If sugar-exporting countries were to follow Trump’s playbook and apply reciprocal 60-percent tariffs against U.S. shipments of other goods, American exporters of airplanes and soybeans suddenly could find themselves cut off from traditional overseas markets. As the world’s third-largest merchandise exporter, many U.S. industries would be vulnerable to retaliation imposed by other nations.

Fourth, have more faith in Adam Smith’s “invisible hand.” Open and competitive markets provide more opportunities for people to earn their livings, to invest and to pursue their dreams. Capitalism spurs economic growth; government protection for favored industries slows it down. Instead of imposing new import tariffs, the Trump administration should strive to expand economic freedom by eliminating trade barriers in this country and around the world.

Fifth, acknowledge that the economy is changing at an unsettling pace. Globalization leads to some job losses, although many more are due to robots and computers. Regardless of the cause, displaced workers could benefit from adjustment assistance that provides access to education, training and relocation services.

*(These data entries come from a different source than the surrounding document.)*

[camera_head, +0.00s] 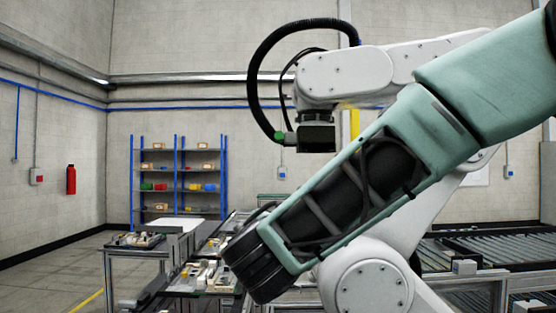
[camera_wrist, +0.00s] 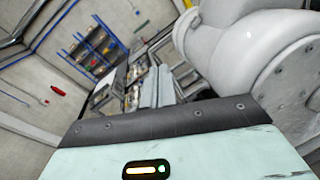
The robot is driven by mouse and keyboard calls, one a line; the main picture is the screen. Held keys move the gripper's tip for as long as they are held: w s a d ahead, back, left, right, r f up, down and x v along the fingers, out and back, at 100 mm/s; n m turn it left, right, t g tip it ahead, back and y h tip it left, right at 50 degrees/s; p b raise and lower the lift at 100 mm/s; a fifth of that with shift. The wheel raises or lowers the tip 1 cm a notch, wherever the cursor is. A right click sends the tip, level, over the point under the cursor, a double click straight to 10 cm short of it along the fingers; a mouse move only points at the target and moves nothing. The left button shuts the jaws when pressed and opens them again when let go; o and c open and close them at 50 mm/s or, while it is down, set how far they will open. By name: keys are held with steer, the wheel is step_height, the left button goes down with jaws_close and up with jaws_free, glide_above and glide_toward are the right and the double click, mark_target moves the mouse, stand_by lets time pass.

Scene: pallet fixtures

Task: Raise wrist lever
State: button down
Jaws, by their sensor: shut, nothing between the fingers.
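I cannot pick out a wrist lever in either view. My teal arm crosses the head view from upper right to lower centre and covers part of the scene. It ends in a dark ribbed part, with no fingers showing. My gripper is not visible in either view. A white jointed robot arm (camera_head: 345,75) stands behind my arm, with a black hose and a dark block (camera_head: 317,138) at its end. Its large rounded white housing seems to fill the right of the wrist view (camera_wrist: 245,45). A teal panel with a lit strip fills the bottom there.
Workbenches with small parts (camera_head: 140,240) stand at the lower left. A blue-framed shelf (camera_head: 178,180) with coloured bins stands at the back wall. A roller conveyor (camera_head: 490,245) lies at the right. A red extinguisher (camera_head: 71,180) hangs on the left wall. Floor at the far left is clear.

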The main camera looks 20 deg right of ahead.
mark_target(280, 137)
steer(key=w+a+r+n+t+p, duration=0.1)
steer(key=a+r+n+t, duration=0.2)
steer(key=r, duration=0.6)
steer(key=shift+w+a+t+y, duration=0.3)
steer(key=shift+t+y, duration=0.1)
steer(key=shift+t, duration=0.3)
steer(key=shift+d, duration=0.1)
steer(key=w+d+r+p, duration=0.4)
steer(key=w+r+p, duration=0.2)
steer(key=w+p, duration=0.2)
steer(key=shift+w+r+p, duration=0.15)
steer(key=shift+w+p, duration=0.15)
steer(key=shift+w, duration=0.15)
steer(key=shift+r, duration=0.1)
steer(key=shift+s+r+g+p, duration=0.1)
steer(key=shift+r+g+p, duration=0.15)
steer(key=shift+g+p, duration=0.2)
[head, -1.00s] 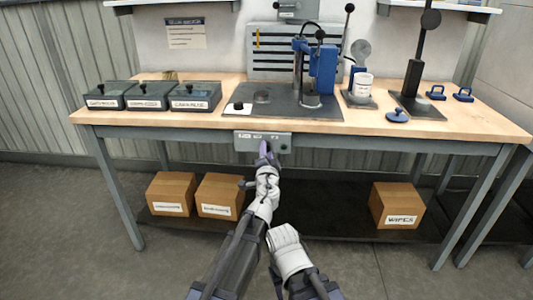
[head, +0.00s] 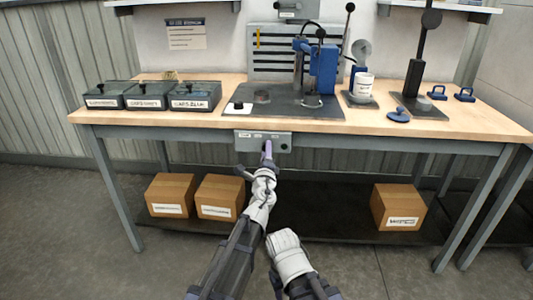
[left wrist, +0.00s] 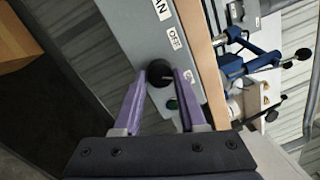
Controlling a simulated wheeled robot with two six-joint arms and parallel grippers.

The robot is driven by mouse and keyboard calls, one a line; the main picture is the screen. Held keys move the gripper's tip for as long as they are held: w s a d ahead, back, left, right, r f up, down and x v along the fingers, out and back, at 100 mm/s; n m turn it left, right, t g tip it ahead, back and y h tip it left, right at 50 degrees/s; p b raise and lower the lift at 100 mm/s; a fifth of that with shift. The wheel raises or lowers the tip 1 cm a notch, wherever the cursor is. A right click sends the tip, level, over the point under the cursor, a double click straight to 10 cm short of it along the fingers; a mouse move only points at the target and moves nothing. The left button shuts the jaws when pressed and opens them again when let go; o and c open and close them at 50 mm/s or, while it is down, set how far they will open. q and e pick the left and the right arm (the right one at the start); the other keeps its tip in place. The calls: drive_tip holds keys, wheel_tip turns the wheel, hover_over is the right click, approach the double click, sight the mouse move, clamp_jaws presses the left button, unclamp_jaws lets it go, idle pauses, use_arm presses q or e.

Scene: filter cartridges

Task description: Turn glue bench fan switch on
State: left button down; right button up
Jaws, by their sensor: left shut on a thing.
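The fan switch panel (head: 247,142) is a grey box under the front edge of the bench. In the left wrist view, the panel (left wrist: 135,32) carries white labels, one reading OFF, and a round black knob (left wrist: 158,73) with a pale mark line. My left gripper (head: 267,147) reaches up to the panel from below. In the left wrist view its purple fingers (left wrist: 160,76) are shut on the knob, one on each side.
The wooden bench top (head: 440,122) overhangs the panel. Cardboard boxes (head: 219,197) stand on the lower shelf (head: 330,225). Lidded bins (head: 195,97) and a blue press (head: 323,68) stand above.

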President Trump has demonstrated an admirable ability to change positions once he sees things in a different light. He should reconsider his approach to trade, seeking policies that would work with economic forces instead of fighting against them. If he was to explain to the country how free trade would help to reassert American greatness, many people would be willing to support him. Then the president would be able to say correctly, “We have the better idea.”

Daniel R. Pearson is a senior fellow at Cato Institute’s Herbert A. Stiefel Center for Trade Policy Studies and formerly served as chairman of the U.S. International Trade Commission.